Over time, you will train your brain. When you see that verse, your brain will tell your emotions to shut up. Your emotions will take a back seat. And you will tell your emotions, “You’re wrong. My God has forgiven me, and I’m going to let myself off the hook too.”
Moving Forward in Belief
Now, will you still sometimes think about things you regret? Welcome to the human race. I do it. I can think about something even now and feel that stomach churn. I wish I could do that over again. I wish I hadn’t said that or done that. But I tell my emotions, “Go talk to Jesus. See what he says.”
And here’s what Satan will do: he will take your emotions and lie to you until you’re convinced that God is wrong. The lie sounds like this: “If I had really been forgiven, I wouldn’t feel this way.” That’s a Satan answer. That’s Satan inside your brain trying to convict you of something that is not true.
The truth is Romans 8:1. Paul got it right because God told him to write it, and it is right.
Rebuke Satan. Tell your emotions to take a back seat. Believe what God has said about you. If you are part of Jesus, there is no condemnation. None.
God can forgive anything. Is anything too hard for God? No. He can’t forgive you? That’s a lie. He can’t forgive what you did? That’s a lie. God creates the emotions within us, and those emotions serve many purposes and can be genuinely helpful to us. But don’t let your emotions convince you of something that isn’t true.

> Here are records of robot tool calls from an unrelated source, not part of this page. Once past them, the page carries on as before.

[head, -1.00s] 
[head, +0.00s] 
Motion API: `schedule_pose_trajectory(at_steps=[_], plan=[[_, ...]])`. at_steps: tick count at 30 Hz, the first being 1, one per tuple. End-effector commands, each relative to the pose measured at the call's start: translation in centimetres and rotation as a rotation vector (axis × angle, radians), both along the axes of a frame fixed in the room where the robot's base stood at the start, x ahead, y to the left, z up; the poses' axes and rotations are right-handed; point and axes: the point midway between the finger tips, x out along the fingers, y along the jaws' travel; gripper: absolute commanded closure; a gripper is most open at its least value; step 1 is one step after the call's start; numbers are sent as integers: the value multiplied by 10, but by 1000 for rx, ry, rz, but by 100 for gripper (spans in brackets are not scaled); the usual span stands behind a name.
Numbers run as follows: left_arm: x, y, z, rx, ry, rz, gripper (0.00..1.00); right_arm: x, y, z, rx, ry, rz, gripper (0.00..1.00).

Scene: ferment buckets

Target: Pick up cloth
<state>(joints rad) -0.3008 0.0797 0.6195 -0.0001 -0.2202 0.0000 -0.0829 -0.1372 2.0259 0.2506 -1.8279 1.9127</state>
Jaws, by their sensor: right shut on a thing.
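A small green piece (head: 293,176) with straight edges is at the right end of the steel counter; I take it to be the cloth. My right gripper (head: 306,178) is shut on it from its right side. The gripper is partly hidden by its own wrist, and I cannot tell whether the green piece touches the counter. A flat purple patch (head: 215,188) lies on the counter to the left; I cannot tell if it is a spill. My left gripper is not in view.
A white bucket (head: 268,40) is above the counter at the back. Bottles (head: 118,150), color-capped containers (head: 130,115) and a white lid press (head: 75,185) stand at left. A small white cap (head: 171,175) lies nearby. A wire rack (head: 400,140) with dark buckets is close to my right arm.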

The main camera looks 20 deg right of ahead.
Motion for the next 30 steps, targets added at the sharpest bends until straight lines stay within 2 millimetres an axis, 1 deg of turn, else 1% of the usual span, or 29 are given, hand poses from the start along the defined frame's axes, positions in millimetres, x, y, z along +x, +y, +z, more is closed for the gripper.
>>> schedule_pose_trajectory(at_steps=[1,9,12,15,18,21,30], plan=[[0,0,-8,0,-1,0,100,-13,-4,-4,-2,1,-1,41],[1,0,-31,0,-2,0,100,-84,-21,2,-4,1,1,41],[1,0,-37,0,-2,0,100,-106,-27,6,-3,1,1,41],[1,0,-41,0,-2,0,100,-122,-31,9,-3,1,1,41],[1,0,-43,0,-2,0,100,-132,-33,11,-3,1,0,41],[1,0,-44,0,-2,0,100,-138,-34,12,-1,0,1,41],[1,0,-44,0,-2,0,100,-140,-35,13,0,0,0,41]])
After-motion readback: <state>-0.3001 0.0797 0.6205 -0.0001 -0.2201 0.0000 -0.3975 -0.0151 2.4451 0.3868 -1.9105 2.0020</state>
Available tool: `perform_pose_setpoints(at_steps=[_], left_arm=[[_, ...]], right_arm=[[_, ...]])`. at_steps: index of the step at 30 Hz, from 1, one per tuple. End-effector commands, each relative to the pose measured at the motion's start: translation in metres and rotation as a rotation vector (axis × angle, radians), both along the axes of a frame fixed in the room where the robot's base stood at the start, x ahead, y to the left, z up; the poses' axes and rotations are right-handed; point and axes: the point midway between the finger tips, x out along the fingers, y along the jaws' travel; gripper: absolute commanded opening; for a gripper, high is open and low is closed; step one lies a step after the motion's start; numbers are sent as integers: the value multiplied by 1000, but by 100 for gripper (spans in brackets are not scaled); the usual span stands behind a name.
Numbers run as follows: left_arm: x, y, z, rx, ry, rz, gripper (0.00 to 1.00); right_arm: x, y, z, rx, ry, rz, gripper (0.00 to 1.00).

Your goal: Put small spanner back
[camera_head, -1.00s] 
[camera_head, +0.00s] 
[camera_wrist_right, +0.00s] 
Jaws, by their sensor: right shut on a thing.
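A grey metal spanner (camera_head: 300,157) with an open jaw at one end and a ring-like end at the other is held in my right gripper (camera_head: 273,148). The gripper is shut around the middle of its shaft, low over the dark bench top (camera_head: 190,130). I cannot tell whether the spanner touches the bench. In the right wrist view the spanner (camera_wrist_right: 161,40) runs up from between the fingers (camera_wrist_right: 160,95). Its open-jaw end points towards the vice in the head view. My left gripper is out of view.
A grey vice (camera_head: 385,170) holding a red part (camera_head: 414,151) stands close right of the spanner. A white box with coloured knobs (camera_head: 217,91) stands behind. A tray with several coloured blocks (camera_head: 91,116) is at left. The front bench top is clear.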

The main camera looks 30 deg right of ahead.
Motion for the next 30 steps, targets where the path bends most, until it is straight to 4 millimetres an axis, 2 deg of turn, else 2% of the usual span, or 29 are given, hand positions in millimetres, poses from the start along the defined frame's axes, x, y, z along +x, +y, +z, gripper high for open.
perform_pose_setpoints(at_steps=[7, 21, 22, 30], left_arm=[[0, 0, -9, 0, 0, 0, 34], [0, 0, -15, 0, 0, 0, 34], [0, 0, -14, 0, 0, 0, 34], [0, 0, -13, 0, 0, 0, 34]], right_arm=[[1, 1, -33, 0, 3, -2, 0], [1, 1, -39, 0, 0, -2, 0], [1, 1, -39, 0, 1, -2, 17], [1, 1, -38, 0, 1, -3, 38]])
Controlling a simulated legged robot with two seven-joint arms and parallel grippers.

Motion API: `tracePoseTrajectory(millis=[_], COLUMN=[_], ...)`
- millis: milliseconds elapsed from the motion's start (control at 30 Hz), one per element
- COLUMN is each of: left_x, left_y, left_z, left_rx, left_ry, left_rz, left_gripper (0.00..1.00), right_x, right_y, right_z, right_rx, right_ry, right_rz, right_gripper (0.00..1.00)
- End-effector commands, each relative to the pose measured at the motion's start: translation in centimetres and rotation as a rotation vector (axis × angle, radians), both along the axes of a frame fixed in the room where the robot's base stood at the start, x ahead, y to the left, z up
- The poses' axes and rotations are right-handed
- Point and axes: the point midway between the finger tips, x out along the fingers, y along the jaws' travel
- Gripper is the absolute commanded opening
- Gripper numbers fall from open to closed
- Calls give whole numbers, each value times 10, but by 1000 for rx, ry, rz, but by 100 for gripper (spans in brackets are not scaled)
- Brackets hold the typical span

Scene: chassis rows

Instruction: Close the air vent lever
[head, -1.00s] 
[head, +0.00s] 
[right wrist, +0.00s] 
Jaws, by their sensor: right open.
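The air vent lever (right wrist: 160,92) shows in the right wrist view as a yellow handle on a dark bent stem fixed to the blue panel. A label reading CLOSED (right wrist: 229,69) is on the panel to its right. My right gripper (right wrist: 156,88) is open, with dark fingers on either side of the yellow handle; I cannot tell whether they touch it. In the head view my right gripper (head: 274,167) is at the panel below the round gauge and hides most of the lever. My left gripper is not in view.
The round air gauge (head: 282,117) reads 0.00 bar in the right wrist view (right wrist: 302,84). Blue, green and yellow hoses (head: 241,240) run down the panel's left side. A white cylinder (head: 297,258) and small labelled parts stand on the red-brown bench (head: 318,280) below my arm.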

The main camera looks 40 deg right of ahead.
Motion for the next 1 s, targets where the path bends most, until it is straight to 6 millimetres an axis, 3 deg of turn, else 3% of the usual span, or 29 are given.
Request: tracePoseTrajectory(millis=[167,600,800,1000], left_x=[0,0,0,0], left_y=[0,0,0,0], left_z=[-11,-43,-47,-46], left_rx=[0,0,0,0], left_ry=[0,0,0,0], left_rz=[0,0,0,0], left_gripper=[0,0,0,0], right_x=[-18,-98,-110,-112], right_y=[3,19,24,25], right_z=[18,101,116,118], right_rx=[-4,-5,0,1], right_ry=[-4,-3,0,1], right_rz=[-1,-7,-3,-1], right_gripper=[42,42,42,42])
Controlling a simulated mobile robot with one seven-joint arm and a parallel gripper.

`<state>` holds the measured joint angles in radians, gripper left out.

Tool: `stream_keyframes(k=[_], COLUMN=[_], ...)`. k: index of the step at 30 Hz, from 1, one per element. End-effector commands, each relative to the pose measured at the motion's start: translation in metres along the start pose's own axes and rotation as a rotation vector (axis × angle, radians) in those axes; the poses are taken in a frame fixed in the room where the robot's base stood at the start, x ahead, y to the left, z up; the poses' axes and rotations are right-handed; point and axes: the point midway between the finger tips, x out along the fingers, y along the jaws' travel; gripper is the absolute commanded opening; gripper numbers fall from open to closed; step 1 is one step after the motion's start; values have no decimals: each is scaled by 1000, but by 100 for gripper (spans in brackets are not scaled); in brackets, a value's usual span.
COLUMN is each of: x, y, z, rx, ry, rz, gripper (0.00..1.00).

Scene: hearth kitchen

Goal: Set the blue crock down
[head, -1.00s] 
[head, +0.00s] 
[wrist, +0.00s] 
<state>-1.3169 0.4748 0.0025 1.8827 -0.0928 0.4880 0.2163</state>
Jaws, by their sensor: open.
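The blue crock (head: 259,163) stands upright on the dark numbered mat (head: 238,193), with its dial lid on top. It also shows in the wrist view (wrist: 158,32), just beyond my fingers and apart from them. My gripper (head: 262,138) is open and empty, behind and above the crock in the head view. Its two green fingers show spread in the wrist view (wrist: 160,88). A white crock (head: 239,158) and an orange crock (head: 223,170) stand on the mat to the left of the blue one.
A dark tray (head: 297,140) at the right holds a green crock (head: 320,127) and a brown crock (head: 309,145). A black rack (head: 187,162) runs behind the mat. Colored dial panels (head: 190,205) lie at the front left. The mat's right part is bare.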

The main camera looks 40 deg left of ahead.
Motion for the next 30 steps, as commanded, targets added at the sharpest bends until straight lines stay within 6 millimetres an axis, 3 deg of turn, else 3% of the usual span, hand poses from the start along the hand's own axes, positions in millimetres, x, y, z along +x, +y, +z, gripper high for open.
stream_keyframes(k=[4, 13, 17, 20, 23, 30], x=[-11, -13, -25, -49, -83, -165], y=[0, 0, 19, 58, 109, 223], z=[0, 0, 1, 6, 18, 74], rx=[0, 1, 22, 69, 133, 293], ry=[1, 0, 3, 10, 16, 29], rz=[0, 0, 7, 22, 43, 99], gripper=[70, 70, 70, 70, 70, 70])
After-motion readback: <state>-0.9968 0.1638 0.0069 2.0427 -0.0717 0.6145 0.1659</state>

The work is to believe what God says even when your feelings contradict it. Over time, as you practice—by writing the verse, reading it, speaking it, telling your emotions to sit down—your brain will begin to align with the truth. You will train yourself to recognize Satan’s lies and reject them. You will learn to live without guilt and shame, not because your feelings change first, but because you choose to believe God’s Word over your feelings.